Mohamed Bary told Columbus and Florida police he was just trying to take the computer away.

"That's not my intention," he said, when asked if he planned to strike his daughter. "I wanted the laptop away and took it away from her."

Police who investigated Rifqa Bary's disappearance said it was alarming that adults helped an underage girl run away without alerting authorities.

"We're spending all sorts of time and effort and energy looking for a child who may be in danger, and had we had that information up front, we could have maybe gotten this thing resolved a lot quicker than we did," said Columbus detective Sgt. John Hurst.

When Rifqa ran away, she ended up at the nearby house of a school friend, where the friend's mother, Fanchon Nicole Hopson, let her stay briefly, then later moved her to a relative's home overnight to keep police from finding her, according to a Columbus police report obtained by the AP and interviews with Hurst.

Hopson told police she knew the girl was leaving but didn't know where she was going.
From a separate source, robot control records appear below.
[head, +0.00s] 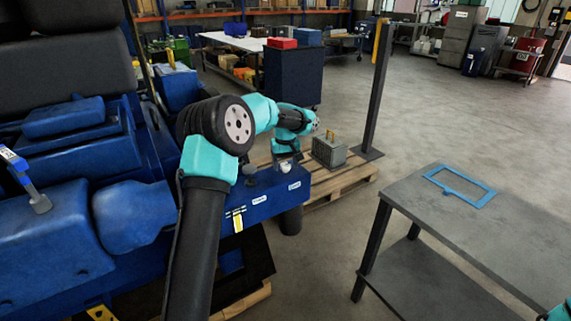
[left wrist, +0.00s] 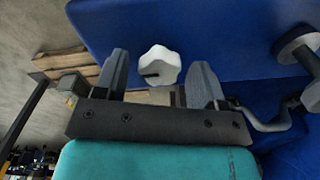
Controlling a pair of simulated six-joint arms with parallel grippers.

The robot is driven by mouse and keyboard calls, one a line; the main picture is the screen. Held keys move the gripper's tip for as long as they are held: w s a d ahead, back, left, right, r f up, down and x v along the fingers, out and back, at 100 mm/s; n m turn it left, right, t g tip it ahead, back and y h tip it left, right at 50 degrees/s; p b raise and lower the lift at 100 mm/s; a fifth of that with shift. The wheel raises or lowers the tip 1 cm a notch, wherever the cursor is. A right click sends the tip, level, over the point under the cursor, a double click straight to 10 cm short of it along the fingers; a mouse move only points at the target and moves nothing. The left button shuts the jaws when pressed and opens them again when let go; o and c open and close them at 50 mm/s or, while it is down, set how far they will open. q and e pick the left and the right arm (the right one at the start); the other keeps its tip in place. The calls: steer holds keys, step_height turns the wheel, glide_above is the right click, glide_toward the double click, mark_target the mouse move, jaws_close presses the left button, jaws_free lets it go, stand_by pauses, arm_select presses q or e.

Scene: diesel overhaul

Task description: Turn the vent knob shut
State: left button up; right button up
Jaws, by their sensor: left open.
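The vent knob is white and lobed, with a dark slot or mark. It shows in the left wrist view (left wrist: 158,66) between the finger ends, against the blue engine surface, and in the head view (head: 285,167) on the blue block. My left gripper (head: 287,158) is over the knob in the head view, its fingers mostly hidden by the wrist. In the left wrist view my left gripper (left wrist: 160,72) is open, with one grey finger on each side of the knob and visible gaps. I cannot tell whether either finger touches it.
A dark grey knob on a bent pipe (left wrist: 295,45) sits beside the vent knob. A grey metal box (head: 329,152) stands on a wooden pallet (head: 345,179) near a dark post (head: 376,90). A grey table (head: 450,225) with a blue frame (head: 460,187) stands right.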

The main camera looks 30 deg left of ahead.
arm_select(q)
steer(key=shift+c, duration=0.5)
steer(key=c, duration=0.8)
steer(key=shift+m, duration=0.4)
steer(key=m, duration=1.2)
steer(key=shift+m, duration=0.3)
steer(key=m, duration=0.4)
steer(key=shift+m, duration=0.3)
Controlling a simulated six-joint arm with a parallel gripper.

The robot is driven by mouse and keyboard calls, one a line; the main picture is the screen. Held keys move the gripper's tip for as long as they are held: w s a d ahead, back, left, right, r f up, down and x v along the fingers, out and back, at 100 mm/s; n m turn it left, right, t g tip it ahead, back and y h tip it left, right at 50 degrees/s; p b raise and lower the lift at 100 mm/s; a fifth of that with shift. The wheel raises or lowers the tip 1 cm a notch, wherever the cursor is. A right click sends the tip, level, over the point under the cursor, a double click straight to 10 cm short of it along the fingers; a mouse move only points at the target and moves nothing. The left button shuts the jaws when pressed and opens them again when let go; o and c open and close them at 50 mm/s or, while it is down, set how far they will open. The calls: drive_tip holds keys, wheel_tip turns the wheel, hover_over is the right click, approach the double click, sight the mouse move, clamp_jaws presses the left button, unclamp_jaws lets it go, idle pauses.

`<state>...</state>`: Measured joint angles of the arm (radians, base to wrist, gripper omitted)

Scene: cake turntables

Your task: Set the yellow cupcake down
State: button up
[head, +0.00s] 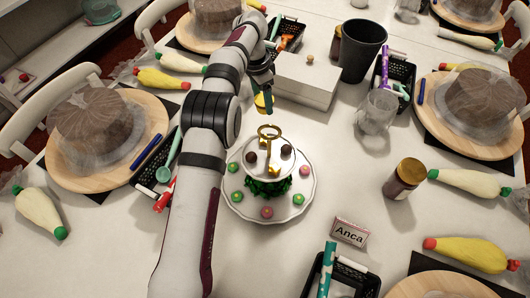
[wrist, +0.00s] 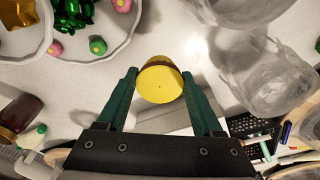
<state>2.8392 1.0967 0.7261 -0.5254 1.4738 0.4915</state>
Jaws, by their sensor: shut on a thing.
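The yellow cupcake (wrist: 160,85) is between the two green fingers of my gripper (wrist: 160,88) in the wrist view, its yellow top facing the camera. In the head view the cupcake (head: 262,103) hangs from my gripper (head: 264,95), above the table behind the tiered stand. The tiered stand (head: 240,200) has a white lower plate with several pink and green pieces around green foliage. Part of the stand (wrist: 125,45) shows at the upper left of the wrist view.
A white box (head: 308,80) and a black cup (head: 362,48) stand behind the stand. A clear glass (head: 377,112) and a brown jar (head: 404,178) are to its right. The Anca name card (head: 349,233) is in front. Bare table lies between stand and glass.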

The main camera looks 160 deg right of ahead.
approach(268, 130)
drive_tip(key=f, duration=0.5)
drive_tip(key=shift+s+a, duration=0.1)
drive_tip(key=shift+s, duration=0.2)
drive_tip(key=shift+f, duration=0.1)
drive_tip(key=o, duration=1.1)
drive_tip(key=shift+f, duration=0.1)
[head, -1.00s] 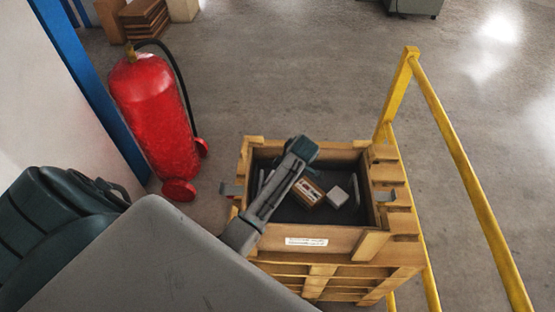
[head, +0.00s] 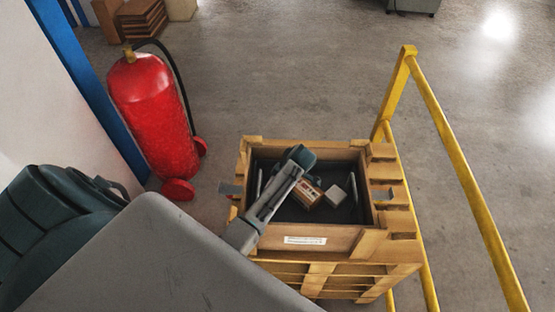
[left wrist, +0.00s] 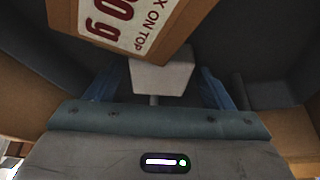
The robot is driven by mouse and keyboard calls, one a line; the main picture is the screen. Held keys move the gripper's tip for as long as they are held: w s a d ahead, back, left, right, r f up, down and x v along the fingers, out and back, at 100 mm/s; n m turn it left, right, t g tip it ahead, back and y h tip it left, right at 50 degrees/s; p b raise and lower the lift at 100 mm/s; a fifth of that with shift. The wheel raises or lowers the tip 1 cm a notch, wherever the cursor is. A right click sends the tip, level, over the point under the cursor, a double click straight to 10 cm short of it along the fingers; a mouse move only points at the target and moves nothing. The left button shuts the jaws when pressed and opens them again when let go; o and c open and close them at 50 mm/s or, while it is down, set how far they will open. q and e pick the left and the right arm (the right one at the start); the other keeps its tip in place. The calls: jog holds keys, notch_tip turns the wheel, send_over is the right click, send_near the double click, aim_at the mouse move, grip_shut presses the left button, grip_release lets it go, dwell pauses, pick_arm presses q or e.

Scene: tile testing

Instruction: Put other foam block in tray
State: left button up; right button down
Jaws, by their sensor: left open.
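A pale grey foam block (head: 334,196) lies inside a wooden crate (head: 290,240), beside a brown labelled box (head: 308,193). In the left wrist view a pale foam block (left wrist: 161,77) sits between the blue fingers of my left gripper (left wrist: 160,92), which is open with gaps on both sides. The brown box (left wrist: 150,25) with red and black print overhangs the block's upper left there. In the head view my left arm reaches into the crate, and its wrist hides the fingers. My right gripper is not in view. I cannot make out a separate tray.
The crate walls stand close around my left gripper. A red fire extinguisher (head: 153,115) stands left of the crate. A yellow railing (head: 455,150) runs along its right side.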

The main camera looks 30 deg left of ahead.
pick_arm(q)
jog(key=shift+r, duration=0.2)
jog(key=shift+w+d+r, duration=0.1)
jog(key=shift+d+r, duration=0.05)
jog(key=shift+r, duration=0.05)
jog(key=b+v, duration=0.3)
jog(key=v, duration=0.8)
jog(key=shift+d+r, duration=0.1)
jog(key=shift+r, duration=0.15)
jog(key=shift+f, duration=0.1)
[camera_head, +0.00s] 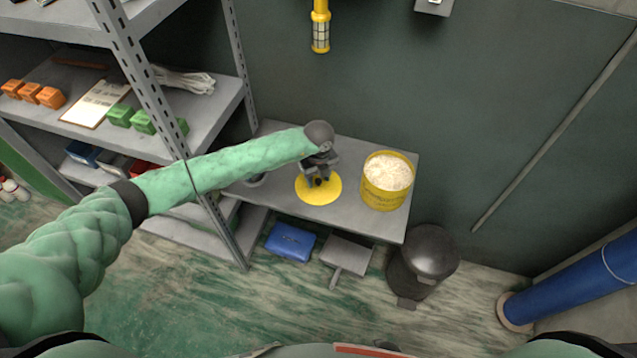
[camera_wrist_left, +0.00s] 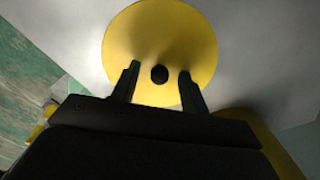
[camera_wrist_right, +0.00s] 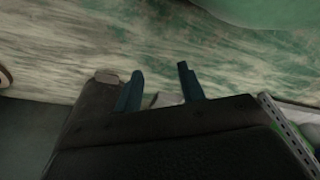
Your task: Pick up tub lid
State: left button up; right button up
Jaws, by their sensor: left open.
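The tub lid (camera_head: 330,193) is a flat yellow disc lying on the grey bench. In the left wrist view the lid (camera_wrist_left: 160,30) shows a black round knob (camera_wrist_left: 159,74) at its middle. My left gripper (camera_head: 319,181) is over the lid, pointing down. In the left wrist view its two fingers (camera_wrist_left: 158,82) are apart, one on each side of the knob, with gaps between; whether they touch the lid I cannot tell. My right gripper (camera_wrist_right: 158,85) shows only in its own wrist view, fingers apart and empty above the floor.
An open yellow tub (camera_head: 381,196) of whitish material stands right of the lid on the bench (camera_head: 360,222). A shelf rack (camera_head: 150,95) with green and orange blocks is at left. A dark bin (camera_head: 428,255) and blue box (camera_head: 290,241) are below. A blue pipe (camera_head: 575,295) is at right.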

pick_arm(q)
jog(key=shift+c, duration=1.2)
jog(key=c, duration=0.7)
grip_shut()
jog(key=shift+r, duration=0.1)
The day after Hopson took in Rifqa, Brian Williams, a Kansas City, Mo., pastor who had previously baptized Bary in Columbus, drove 11 hours to Columbus to take Bary to the Greyhound station, according to Hurst's investigation.

Hurst recommended Hopson and Williams be charged with interfering with a child's custody and contributing to the delinquency of a minor, both low-level felonies.
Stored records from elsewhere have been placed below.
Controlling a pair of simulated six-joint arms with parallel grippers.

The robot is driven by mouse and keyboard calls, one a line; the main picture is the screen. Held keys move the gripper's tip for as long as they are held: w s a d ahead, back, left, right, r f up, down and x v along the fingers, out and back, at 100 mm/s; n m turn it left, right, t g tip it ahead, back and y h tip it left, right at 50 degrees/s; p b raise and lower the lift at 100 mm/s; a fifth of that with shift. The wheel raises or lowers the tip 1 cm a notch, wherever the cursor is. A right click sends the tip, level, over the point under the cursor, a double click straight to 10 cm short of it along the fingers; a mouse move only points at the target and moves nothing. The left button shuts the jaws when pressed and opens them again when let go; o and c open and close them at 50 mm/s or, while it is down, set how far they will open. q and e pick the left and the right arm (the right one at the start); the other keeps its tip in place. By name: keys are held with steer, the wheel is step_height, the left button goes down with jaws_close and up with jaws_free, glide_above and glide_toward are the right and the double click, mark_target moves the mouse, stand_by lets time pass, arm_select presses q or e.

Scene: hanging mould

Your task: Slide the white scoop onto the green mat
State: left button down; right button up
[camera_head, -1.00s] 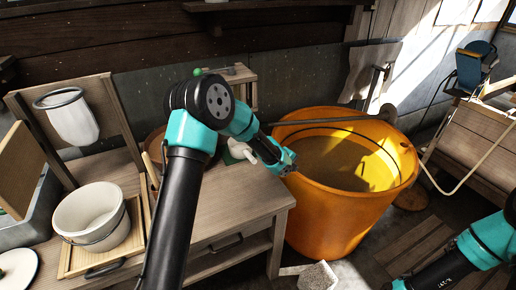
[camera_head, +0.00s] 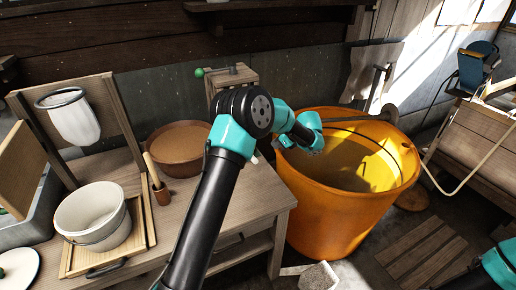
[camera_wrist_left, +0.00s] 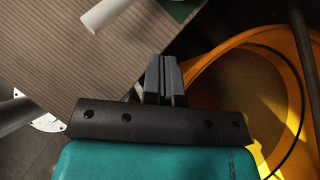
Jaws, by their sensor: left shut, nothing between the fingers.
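The white scoop (camera_wrist_left: 106,12) shows only in part at the top of the left wrist view, a pale rounded piece on the wooden table. A corner of the green mat (camera_wrist_left: 181,8) shows to its right, with a gap between the visible parts. In the head view my left arm hides most of this spot; only a small white bit of the scoop (camera_head: 254,159) shows. My left gripper (camera_head: 317,145) is at the orange tub's near-left rim, away from the scoop. Its fingers (camera_wrist_left: 164,78) are shut and empty. Only my right arm's teal link shows at lower right.
The orange tub (camera_head: 330,215) stands against the table's right side. On the table (camera_head: 185,225) are a brown bowl (camera_head: 180,165), a wooden pestle in a cup (camera_head: 160,190) and a white bucket (camera_head: 92,215) on a wooden tray. A small wooden stand (camera_head: 235,78) is behind.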

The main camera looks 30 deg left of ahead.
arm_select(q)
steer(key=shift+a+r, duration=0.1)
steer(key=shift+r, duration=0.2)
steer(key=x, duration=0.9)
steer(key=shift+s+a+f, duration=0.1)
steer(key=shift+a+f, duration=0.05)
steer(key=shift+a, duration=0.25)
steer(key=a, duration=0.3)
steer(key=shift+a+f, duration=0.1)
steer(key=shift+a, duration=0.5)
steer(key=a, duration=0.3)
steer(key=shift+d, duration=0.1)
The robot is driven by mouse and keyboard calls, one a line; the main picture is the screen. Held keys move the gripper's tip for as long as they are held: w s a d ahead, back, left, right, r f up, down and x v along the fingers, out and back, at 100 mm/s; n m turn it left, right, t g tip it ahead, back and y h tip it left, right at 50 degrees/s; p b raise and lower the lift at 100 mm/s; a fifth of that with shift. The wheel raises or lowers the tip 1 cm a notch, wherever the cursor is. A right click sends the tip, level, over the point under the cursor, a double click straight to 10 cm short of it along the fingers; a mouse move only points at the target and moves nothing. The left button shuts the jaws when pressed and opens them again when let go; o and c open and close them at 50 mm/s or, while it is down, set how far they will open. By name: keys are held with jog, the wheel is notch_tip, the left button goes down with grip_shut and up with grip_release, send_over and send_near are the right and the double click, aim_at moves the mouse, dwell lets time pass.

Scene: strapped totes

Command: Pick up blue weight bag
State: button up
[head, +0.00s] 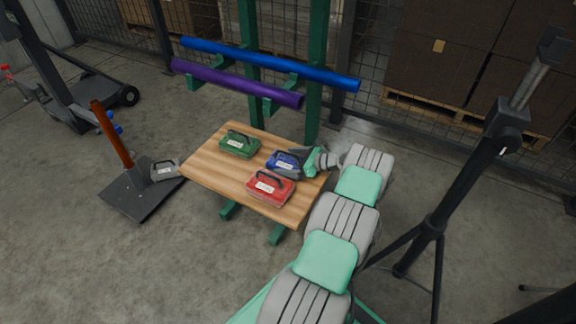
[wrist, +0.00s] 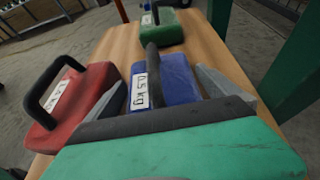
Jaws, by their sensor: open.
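The blue weight bag (head: 281,160) lies on the wooden table between the green and red bags. It has a dark handle and a white label. In the wrist view the blue bag (wrist: 178,80) is straight ahead, and its near end is hidden behind my gripper. My gripper (head: 300,163) is at the right side of the blue bag. In the wrist view my gripper (wrist: 160,90) is open, with one finger on each side of the bag. The left finger lies between the blue and red bags. I cannot tell whether the fingers touch the blue bag.
The red bag (head: 269,187) is close on the near side, and the green bag (head: 239,144) is farther left on the wooden table (head: 208,168). A grey bag (head: 165,170) lies on a black base plate. Blue (head: 270,64) and purple (head: 235,83) bars hang behind. A black tripod (head: 437,220) stands right.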

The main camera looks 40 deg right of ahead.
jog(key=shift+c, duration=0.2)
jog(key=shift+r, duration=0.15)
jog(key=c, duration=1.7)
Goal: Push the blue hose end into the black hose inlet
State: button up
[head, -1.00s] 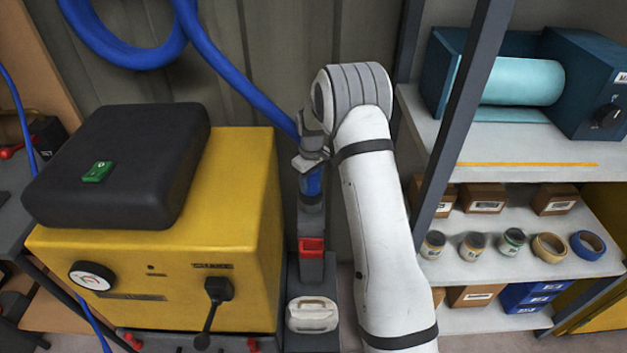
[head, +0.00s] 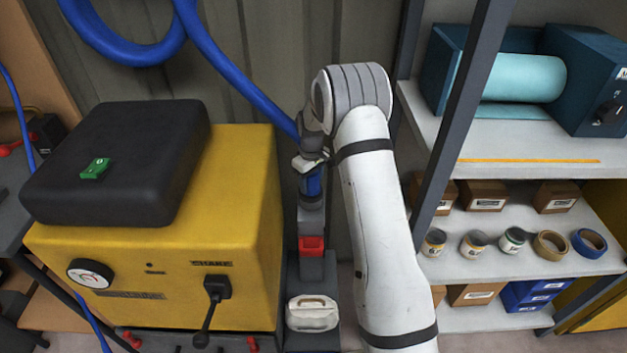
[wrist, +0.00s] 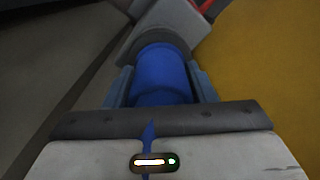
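The blue hose end (head: 313,184) points down beneath my gripper (head: 312,172), in line above the black hose inlet (head: 311,203). The inlet is on a dark upright stand between the yellow machine and my arm. In the wrist view, my gripper (wrist: 163,90) has a finger on each side of the blue hose end (wrist: 162,73). The far end of the blue cylinder meets the dark round collar of the inlet (wrist: 152,38). I cannot tell how deep it sits inside, as the collar hides the tip.
The yellow machine (head: 235,250) with a black lid (head: 130,150) stands close on the left. A red part (head: 311,246) and a pale handled piece (head: 313,313) are lower on the stand. A shelf post (head: 462,120) and loaded shelves are on the right. Blue hose (head: 235,72) runs up the wall.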

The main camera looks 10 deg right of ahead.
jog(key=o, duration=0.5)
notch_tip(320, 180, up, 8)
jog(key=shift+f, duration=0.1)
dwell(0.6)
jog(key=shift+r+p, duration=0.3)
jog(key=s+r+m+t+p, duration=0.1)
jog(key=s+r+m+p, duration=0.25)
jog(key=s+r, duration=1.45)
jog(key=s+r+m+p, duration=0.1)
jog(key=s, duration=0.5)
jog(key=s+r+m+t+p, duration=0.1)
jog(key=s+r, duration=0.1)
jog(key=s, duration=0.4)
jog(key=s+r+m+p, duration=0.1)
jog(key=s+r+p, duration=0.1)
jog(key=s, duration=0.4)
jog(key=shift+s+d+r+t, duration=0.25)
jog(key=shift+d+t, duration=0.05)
Franklin County Prosecutor Ron O'Brien declined to file charges in either case, basing his decision on "a combination of things," including difficulties re-interviewing Williams and Hopson.
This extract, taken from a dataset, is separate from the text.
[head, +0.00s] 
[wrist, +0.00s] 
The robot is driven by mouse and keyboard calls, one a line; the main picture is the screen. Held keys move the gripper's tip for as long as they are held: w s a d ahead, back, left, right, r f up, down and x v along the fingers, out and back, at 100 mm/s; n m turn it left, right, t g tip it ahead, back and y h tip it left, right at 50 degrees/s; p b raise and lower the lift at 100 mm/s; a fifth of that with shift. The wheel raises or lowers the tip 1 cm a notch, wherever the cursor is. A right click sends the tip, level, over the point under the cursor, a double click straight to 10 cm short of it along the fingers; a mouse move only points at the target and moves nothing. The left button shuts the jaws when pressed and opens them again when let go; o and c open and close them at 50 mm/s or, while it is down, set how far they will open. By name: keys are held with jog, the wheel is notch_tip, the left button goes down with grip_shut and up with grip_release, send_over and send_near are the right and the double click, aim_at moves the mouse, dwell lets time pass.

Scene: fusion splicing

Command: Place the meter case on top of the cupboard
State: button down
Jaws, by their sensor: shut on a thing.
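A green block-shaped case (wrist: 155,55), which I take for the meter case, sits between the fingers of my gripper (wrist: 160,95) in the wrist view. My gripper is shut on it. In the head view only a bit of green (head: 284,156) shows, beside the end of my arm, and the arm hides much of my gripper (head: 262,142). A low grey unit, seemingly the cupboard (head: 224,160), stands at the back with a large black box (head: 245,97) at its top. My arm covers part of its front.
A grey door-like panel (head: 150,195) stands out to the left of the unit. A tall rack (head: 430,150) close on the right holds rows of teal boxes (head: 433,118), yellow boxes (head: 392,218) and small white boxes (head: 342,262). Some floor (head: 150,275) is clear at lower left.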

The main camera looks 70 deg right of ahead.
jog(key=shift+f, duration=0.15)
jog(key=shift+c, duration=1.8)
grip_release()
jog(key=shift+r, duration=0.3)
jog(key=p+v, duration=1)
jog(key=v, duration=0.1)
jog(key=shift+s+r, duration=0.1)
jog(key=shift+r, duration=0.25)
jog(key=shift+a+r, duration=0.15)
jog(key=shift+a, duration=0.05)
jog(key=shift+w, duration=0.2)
Neither Williams nor Hopson returned phone and email messages and written letters seeking comment. In one interview with police, Williams, 26, told police, "We were just trying to make sure she was safe."

Hopson, 41, told police that she told Bary to call authorities. She also accused police of trying to create a case against her.

"There is no case to be built and I am a little bit aggravated," she told investigators.

O'Brien also declined to file charges against Rifqa's father after one of Rifqa's court-ordered counselors said he'd threatened the counselor with comments made to another person. O'Brien said an investigation couldn't confirm the allegation.

As Rifqa prepared to leave Columbus, Facebook friends in Florida swung into action to help, records show.

On July 20, 2009, Blake Lorenz, the pastor of the Global Revolution Church in Orlando, and John Law, a church member, went to the Orlando bus station where Law used a false name to purchase a $191 bus ticket for Rifqa, paying cash and reserving it with the code name "Ezekiel," according to a charging affidavit prepared by Florida investigator David Lee, as well as interviews Lee conducted with Lorenz and Law.

Rifqa had met Lorenz' wife, Beverly Lorenz, through Facebook, and had sent her a message three days earlier asking for help.

Law told Florida investigators he felt that if there was someone in need and the issue was important to his pastor, "I'm going to help him."

Beverly Lorenz then gave the code word to Williams, who passed it on to Rifqa Bary, Lee's affidavit said.

After John Law and his wife, Wendy Law, picked Rifqa up at the Greyhound station, they took her to a Denny's restaurant, then dropped her off at the Lorenzes' house after midnight.

There, she found a bedroom that the Lorenzes had decorated for her, Rifqa told investigators.

Blake Lorenz said they acted out of fear the girl could be in danger.

"Bottom line is she's crying out for help, help me, save my life, I gotta get out of this community," he told Florida investigators. "And so we were like, well, we deal with helping people all the time in ministry, we'll help her."

Over the next few days, Blake Lorenz tried to find attorneys who would take the girl's case pro bono. He also called the Florida Department of Children but didn't provide Rifqa's name or location. Finally, on Aug. 5, Blake Lorenz reported Rifqa to the National Center for Missing and Exploited Children. Orlando police took her into custody Aug. 7.

Orange and Osceola County State Attorney Lawson Lamar closed the case in Florida earlier this year, saying he couldn't establish the elements of the charges.

Reached for comment, John Law said he had things he could share about the case, but didn't comment further.

Shayan Elahi, an Orlando lawyer who has represented Rifqa's parents, said Lamar abused his prosecutor's discretion by not pressing charges.

Rifqa, who turned 18 last year, remains estranged from her parents and two brothers.

A Florida lawyer who represented the Lorenzes said Lamar's office did the right thing. Blake and Beverly Lorenz had a legitimate reason to believe Rifqa Bary was in fear of her life because she'd converted to Christianity, said Mat Staver, a lawyer and professor at Liberty University in Lynchburg, Va.